Write out the listing below in full and exactly, leaving out every picture.
##### COLLECTED MATERIAL #####
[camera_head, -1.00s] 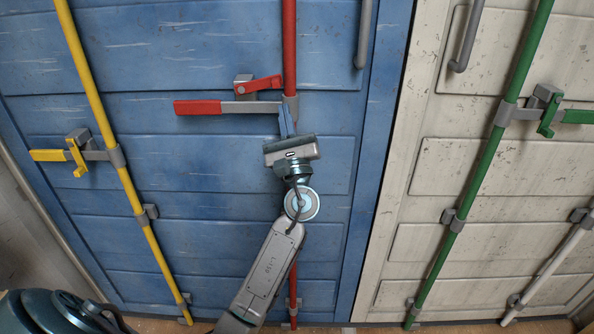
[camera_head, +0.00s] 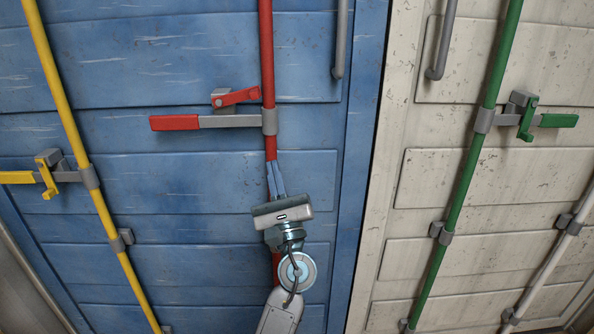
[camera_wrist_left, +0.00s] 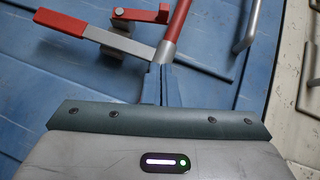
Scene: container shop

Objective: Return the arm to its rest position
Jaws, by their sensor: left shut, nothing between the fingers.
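My left gripper (camera_head: 275,180) is in the head view, in front of the blue container door (camera_head: 190,180), just below the red-handled lever (camera_head: 174,123). Its two fingers are together with nothing between them. The fingertips overlap the red bar (camera_head: 267,60) in the picture; whether they touch it I cannot tell. In the left wrist view the shut fingers (camera_wrist_left: 160,85) point toward the base of the lever (camera_wrist_left: 110,40). The lever lies level across the door, its red grip to the left. My right gripper is not in view.
A red catch (camera_head: 236,96) sits above the lever. A yellow bar (camera_head: 75,130) with a yellow handle (camera_head: 17,177) is at the left. A grey door handle (camera_head: 341,40) is at upper right. A white door (camera_head: 420,200) with a green bar (camera_head: 470,150) stands to the right.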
#####
## TASK SOLUTION:
[camera_head, -1.00s] 
[camera_head, +0.00s] 
[camera_wrist_left, +0.00s] 
Scene: container shop

Objective: Return the arm to its rest position
Jaws, by their sensor: left shut, nothing between the fingers.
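My left gripper (camera_head: 275,180) is in the head view, in front of the blue container door (camera_head: 190,180), just below the red-handled lever (camera_head: 174,123). Its two fingers are together with nothing between them. The fingertips overlap the red bar (camera_head: 267,60) in the picture; whether they touch it I cannot tell. In the left wrist view the shut fingers (camera_wrist_left: 160,85) point toward the base of the lever (camera_wrist_left: 110,40). The lever lies level across the door, its red grip to the left. My right gripper is not in view.
A red catch (camera_head: 236,96) sits above the lever. A yellow bar (camera_head: 75,130) with a yellow handle (camera_head: 17,177) is at the left. A grey door handle (camera_head: 341,40) is at upper right. A white door (camera_head: 420,200) with a green bar (camera_head: 470,150) stands to the right.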

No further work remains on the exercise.